In the listing below, locate the line that contains "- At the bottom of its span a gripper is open" and the line that contains "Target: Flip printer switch". Restate word for word those two lines and every line between them, and nothing else.

* _DATASET RECORDS_:
--

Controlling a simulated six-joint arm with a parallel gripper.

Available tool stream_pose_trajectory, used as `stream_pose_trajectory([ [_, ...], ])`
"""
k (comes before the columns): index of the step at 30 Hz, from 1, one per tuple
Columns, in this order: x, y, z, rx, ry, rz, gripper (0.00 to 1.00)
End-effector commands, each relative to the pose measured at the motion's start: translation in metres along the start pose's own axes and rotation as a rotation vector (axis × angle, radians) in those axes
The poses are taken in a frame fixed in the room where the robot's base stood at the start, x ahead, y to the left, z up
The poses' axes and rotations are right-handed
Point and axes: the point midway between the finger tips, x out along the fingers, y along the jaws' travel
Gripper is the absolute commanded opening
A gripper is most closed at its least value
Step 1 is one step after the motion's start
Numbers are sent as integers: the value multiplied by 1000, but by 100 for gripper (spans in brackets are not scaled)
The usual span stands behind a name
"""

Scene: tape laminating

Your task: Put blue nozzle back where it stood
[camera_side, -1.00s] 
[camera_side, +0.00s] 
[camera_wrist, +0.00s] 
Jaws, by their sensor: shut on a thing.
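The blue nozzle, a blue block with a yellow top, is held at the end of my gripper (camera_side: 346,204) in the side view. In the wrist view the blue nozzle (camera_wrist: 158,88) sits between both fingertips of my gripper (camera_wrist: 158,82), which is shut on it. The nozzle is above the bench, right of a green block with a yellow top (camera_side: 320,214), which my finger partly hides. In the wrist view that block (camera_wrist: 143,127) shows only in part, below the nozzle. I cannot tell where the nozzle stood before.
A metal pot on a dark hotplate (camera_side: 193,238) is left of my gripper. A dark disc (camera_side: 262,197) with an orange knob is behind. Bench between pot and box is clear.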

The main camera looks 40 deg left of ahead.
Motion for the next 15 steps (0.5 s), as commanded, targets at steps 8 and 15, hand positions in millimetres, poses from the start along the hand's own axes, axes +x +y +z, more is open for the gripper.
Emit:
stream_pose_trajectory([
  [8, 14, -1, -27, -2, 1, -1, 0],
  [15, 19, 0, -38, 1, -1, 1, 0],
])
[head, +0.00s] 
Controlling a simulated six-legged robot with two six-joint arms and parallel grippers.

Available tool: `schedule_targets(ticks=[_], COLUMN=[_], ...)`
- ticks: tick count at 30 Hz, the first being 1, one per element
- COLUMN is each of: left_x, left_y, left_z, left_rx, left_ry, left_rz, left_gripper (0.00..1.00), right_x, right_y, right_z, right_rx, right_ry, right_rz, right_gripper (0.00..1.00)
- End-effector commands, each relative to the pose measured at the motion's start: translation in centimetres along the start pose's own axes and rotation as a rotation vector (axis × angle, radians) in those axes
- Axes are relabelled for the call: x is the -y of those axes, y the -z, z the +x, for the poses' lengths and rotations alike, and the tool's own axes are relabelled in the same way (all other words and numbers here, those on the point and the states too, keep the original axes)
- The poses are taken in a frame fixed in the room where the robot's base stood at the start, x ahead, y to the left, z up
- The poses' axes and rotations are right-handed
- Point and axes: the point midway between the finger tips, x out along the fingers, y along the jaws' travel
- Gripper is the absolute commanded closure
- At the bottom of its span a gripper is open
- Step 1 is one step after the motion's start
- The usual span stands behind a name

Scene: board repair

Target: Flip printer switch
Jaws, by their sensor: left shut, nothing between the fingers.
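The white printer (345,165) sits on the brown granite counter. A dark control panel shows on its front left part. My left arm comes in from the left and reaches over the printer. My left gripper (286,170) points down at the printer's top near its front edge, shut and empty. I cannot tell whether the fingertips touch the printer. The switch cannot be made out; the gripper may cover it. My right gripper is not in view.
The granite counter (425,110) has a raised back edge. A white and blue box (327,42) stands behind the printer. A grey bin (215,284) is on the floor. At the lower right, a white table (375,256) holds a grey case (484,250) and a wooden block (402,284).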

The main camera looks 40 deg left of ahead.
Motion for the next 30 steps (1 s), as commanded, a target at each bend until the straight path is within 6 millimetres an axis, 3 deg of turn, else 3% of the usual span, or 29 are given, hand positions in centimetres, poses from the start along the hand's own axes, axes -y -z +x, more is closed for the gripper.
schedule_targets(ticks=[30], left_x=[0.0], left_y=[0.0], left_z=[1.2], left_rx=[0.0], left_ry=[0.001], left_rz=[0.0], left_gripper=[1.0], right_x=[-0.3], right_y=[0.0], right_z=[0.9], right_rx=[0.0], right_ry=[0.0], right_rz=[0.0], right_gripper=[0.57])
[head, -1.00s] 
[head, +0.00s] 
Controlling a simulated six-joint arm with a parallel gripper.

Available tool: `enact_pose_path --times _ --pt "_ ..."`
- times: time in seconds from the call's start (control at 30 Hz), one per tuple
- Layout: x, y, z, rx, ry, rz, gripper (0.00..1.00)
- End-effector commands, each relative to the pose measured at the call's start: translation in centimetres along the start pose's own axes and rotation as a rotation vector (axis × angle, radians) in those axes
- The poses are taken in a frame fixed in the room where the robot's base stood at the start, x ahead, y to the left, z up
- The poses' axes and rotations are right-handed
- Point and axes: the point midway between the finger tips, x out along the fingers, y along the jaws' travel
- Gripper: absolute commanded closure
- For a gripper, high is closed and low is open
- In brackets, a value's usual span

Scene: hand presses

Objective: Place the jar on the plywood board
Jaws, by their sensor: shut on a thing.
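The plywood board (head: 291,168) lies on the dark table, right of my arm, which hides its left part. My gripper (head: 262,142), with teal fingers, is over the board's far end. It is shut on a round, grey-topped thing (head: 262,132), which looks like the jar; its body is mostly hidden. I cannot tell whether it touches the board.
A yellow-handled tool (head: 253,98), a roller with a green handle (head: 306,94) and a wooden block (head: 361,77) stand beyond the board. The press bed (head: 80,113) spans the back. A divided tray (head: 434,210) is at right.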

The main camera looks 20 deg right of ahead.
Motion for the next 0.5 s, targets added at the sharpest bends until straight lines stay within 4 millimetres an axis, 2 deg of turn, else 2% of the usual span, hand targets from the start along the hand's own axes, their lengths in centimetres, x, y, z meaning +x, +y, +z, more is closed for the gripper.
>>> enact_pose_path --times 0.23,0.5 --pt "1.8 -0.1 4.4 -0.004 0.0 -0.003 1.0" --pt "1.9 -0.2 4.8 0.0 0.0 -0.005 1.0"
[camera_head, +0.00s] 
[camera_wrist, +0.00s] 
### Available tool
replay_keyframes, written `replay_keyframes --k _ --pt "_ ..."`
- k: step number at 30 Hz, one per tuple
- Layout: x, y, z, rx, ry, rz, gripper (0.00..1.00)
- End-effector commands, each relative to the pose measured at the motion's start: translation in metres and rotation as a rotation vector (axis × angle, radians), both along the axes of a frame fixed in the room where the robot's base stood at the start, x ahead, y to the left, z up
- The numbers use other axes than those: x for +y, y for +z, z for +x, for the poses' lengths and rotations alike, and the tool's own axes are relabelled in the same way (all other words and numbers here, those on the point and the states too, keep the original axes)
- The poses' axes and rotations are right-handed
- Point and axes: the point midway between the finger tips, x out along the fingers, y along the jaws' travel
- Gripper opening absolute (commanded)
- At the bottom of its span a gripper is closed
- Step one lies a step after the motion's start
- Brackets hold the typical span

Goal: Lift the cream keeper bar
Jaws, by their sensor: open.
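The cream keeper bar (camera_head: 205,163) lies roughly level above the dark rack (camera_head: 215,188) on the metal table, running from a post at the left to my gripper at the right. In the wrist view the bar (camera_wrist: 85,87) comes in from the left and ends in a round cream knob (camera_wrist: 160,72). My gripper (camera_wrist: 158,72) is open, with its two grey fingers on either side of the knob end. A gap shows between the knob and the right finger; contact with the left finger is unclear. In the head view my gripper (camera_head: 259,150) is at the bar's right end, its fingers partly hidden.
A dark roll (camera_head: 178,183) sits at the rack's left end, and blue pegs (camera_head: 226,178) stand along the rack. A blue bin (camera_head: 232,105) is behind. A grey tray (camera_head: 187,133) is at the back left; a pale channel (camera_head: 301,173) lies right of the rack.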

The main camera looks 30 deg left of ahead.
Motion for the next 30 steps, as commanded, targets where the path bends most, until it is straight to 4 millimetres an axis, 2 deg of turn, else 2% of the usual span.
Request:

--

* _EXERCISE ANSWER_:
- At the bottom of its span a gripper is open
- Step 1 is one step after the motion's start
- The usual span stands behind a name

Scene: board repair

Target: Flip printer switch

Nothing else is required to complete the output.